Beragam Cerita Rakyat dari Riau, namun sampai kini hanya segelintir yang masih terawat, diceritakan melalui buku-buku. Cerita pengantar tidurpun berubah dari cerita si Bujang menjadi Cerita Sepatu kaca. Cukup berbangga beberapa cerita Rakyat Riau ada sebagian yang masih terawat seperti, Putri Tujuh Cerita Rakyat Dari Dumai, Riau. Berikut ini saya mencoba merepost Cerita Rakyat dari Indragiri tepatnya Desa Keritang. Kemaren sempat pula saya posting tentang Sejarah Kerajaan Keritang. Berikut Ceritanya. Semoga Bermanfaat.
Pendam Tujuh, Cerita Rakyat Desa Keritang Hulu Kecamatan Kemuning. Cerita ini didapatkan penulis berdasarkan penelusuran di Desa Keritang Hulu Kecamatan Kemuning Kabupaten Indragiri Hilir. Sebuah mitos yang diyakini oleh penduduk asli Desa Keritang Hulu Kecamatan Kemuning pernah terjadi dan mencoba dihubung-hubungkan dengan sebuah kerajaan yang pernah mencapai kejayaannya di Semenanjung Melayu. Kisah dramatis tentang Kepala Kampung, Raja, Upeti, Hubungan Daerah yang di pertuan hingga Perselingkuhan yang harus memakan korban.

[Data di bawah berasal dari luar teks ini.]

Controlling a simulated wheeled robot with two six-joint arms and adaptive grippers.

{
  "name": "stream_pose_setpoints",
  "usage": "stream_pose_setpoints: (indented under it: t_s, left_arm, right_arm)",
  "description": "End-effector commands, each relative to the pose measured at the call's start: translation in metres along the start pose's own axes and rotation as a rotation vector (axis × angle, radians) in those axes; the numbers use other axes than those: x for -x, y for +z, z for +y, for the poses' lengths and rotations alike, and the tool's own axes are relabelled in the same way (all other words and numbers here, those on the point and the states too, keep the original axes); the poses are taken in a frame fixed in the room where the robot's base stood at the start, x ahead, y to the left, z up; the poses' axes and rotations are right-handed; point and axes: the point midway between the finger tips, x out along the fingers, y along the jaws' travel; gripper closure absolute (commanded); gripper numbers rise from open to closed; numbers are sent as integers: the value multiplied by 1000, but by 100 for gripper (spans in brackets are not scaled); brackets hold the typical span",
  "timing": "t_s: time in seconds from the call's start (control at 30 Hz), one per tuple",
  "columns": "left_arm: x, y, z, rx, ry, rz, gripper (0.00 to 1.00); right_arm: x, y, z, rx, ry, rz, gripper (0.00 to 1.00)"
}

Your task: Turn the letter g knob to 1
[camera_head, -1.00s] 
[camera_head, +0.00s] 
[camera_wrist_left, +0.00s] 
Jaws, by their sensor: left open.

Inilah cerita selengkapnya:
Pada masa kekuasaan Melaka masih berjaya dan Keritang berada di bawah takluknya, secara berkala Keritang mengantarkan upeti ke kerajaan Melaka. Apalagi sebagaimana diketahui potensi hasil bumi yang dimiliki Keritang sangat membantu Melaka dalam meningkatkan intensitas perdagangannya. Jambi dan sekitarnya pada waktu itu penghasil lada terbesar di pantai Timur Sumatera, Keritang merupakan lumbung padi. Sedangkan Melaka baru muncul sebagai bandar perdagangan besar di Asia. Bandar yang dibangun itu menampung dan mengekspor kembali barang-barang dari Asia Tenggara dan Asia Timur ke Eropa melalui India dan Teluk Persia.

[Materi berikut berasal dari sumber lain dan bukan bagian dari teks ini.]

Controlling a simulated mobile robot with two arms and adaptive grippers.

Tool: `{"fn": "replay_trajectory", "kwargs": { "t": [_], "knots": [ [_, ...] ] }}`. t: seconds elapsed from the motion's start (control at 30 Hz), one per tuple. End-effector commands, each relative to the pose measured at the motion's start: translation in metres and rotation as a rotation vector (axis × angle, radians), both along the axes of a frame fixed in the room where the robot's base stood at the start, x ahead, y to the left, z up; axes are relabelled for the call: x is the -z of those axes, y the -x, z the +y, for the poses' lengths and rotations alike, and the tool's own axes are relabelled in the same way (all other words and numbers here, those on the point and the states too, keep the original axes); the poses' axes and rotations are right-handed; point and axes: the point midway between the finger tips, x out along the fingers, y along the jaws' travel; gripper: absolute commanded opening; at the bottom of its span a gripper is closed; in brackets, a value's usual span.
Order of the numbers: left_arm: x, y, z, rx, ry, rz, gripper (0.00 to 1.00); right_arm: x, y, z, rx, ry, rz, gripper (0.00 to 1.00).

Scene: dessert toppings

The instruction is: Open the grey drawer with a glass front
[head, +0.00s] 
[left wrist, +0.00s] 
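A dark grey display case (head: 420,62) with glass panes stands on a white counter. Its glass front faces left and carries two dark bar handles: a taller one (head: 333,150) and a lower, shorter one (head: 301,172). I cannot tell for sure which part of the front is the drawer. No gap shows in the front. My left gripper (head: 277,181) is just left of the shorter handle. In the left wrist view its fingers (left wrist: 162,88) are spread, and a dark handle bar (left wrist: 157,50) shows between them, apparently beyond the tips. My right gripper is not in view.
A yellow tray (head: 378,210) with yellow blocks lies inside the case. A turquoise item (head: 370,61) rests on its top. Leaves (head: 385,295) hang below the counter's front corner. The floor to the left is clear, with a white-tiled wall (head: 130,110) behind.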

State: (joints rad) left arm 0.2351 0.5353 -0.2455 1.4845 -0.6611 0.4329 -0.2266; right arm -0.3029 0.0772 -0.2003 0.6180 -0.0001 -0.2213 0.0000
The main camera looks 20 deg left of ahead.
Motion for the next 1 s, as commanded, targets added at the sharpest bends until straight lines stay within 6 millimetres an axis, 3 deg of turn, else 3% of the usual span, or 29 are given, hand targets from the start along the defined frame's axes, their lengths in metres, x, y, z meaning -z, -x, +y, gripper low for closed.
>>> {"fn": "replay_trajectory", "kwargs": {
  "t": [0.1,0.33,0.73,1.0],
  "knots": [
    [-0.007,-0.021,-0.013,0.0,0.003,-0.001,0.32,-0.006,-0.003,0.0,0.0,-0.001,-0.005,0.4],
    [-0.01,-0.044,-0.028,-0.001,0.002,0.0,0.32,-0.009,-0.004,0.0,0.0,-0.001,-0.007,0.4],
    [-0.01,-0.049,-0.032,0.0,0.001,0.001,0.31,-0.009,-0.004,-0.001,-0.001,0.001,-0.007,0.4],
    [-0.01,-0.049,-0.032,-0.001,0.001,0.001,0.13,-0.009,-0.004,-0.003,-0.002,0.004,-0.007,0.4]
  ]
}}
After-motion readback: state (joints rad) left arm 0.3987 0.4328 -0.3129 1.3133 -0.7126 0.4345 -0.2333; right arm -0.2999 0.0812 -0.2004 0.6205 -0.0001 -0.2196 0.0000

Pada saat Keritang masih berada di bawah kekuasaan Melaka inilah terjadi peristiwa tragis, terbunuhnya tujuh orang wanita yang dikubur hidup-hidup dan diberi bekal masing-masing hanya sebilah pisau tembaga. Penguburan hidup-hidup ini atas perintah penguasa Keritang ---penguasa kampung pada saat itu seorang wanita. Penguasa kampung ini lebih dikenal dengan nama Batin, nama penguasa kampung adalah Batin Betina--- sebagai hukuman atas perbuatan tujuh orang wanita yang menyebarkan aib kehamilannya kepada masyarakat banyak.

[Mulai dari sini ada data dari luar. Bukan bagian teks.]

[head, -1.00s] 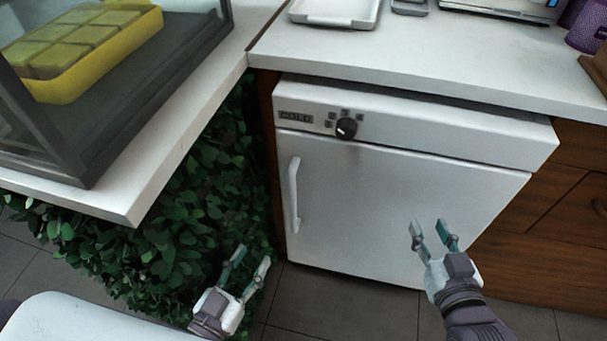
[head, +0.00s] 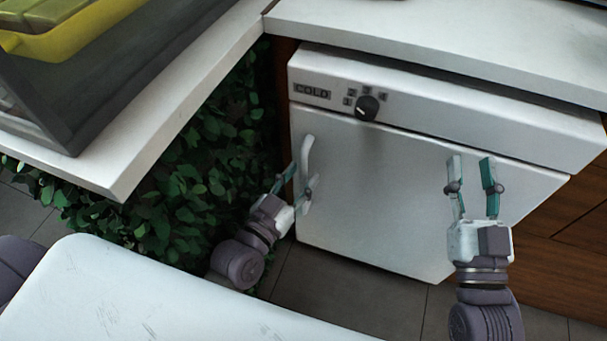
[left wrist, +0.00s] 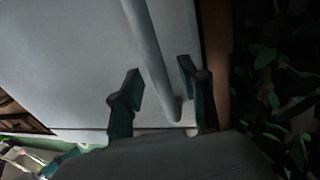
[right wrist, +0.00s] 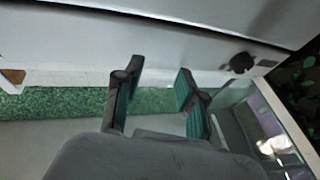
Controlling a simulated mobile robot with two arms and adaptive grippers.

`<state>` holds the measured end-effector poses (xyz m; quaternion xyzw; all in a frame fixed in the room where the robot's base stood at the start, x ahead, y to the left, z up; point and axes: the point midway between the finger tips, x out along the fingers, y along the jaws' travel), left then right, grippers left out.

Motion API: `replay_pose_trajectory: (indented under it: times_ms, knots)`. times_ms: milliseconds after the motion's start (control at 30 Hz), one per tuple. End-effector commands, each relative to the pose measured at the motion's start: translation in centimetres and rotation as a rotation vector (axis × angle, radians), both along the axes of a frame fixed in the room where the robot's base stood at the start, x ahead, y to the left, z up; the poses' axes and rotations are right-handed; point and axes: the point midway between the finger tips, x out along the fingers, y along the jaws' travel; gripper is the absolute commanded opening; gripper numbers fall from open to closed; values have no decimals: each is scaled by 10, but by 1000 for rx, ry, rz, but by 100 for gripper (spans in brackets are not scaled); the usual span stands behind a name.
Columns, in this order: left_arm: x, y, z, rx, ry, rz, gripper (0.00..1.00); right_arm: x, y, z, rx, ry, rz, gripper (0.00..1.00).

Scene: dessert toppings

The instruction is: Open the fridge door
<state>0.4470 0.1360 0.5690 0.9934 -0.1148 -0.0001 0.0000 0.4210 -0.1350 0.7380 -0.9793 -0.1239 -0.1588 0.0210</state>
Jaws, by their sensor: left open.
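The white fridge (head: 400,190) stands under the counter with its door shut flush. Its white vertical handle (head: 307,160) is on the door's left side. My left gripper (head: 298,180) is open at the handle's lower part. In the left wrist view, the handle (left wrist: 150,60) runs down between the two open fingers (left wrist: 160,85), with gaps on both sides. My right gripper (head: 472,172) is open and empty in front of the door's right part. In the right wrist view, its fingers (right wrist: 158,85) are apart with nothing between them.
A dark knob (head: 367,108) sits on the fridge's top panel. The white counter (head: 450,40) lies above. Green foliage (head: 215,150) and a counter corner (head: 110,180) are at the left. Wooden drawers (head: 570,240) stand at the right. Grey floor tiles show below.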

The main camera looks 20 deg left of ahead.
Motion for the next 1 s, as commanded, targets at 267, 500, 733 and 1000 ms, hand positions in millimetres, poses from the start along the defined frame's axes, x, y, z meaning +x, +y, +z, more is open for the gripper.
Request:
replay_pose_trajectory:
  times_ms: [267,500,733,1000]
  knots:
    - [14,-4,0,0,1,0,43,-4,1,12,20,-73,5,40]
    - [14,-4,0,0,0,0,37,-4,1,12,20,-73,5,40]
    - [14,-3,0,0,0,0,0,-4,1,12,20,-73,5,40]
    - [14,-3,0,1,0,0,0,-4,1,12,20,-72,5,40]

Ceritanya berawal dari sering bepergiannya Batin Betina ke Melaka untuk mengantarkan upeti kepada penguasa Melaka, sebagai bukti tunduk dan patuh di bawah takluk kerajaan Melaka. Karena seringnya bepergian ke Melaka, tak lama Batin Betina hamil. Padahal Batin Betina belum memiliki seorang suami.
Sebagai sesama wanita, beberapa warga kampung wanita tanda-tanda kehamilan mudah diketahui. Sehingga dengan mudahlah ditebak bahwa Batin Betina ada ”main’’ dengan seseorang yang membuatnya hamil. Informasi tentang kehamilan ini tersebar dari mulut ke mulut. Berawal dari satu orang, sampai berita tentang kehamilan Batin Betina sang Penguasa Kampung, menggemparkan Keritang.
Rupanya pergunjingan dari mulut ke mulut itu sampai juga ke telinga Batin Betina. Berita itu membuat Batin Betina murka dan segera menitahkan kepada pengawal dan penasehatnya untuk mencari tahu, siapa si penyebar isu tersebut. Padahal aib yang dialaminya itu, sudah dengan sengaja ditutupinya agar tidak diketahui oleh warganya. Perbuatan tanpa didahului dengan perkawinan secara sah dengan salah seorang pembesar Melaka ---ada sebagian pendapat mengatakan, Batin Betina menjadi gundik atau isteri sampingan dari Raja Melaka yang berkuasa saat itu, tapi sebagian lagi ada yang mengatakan dengan salah serang pembesar Melaka saja--- sengaja ditutup rapat-rapat agar tak diketahui khalayak ramai.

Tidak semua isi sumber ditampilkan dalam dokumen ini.